In the oral arguments Wednesday, Justice Neil Gorsuch, who’s surprisingly friendly to Tribal interests in federal law, observed that if Texas were to get what it’s asking for in the case, “there’ll be a lot that would be bitten out of Title 25. We’d be busy for the next many years striking things down.”
As Vox notes, it’s entirely possible that a five-justice majority could uphold the ICWA in whole or in part.
If not, things could get weird, since another of the plaintiffs’ claims is, as Vox puts it, “completely unhinged.” We’ll just touch on it since it’s pretty convoluted, but it involves the fact that federal law regarding Indian tribes is based in a reading of the interstate commerce clause, the same provision of the Constitution that enables the government to set a minimum wage and prohibit racial discrimination by private businesses. Texas’s arguments in Brackeen appear to call for the restoration of a long-discarded 1918 SCOTUS ruling that very narrowly interpreted the commerce clause to strike down a federal ban on child labor.

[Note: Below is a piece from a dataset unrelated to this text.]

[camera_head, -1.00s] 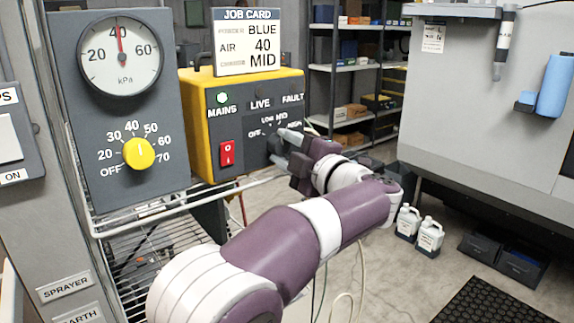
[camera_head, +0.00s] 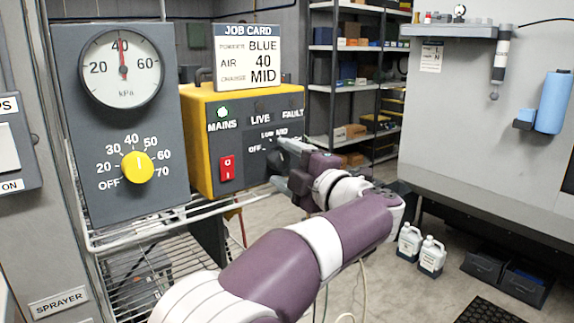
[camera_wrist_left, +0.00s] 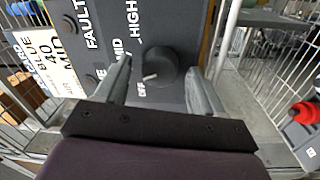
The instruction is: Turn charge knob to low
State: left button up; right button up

It’s impossible to exaggerate the sheer chaos that would result if the Supreme Court reinstated the Hammer decision. Such a decision wouldn’t simply endanger the ICWA and federal child labor laws, it would abolish huge swaths of federal laws governing the workplace, prohibiting discrimination, and regulating entire industries such as health insurers. It would be as if the Supreme Court picked up the entire United States Code, and just started randomly crossing out huge swaths of it with a black marker.
That said, it is unlikely that the Court would go that far. Of the Court’s current members, only Justice Clarence Thomas has openly suggested that Hammer was correctly decided. Most of the justices appear to have made peace — albeit often an uneasy peace — with the fact that Congress may enact economic regulation on a broad range of subjects.
But again, in 2022, who’s to say what the Court will do? The very fact that the state of Texas is raising the issue before the Court should have everyone looking nervously at the Overton Window and worrying who might be defenestrated through it next.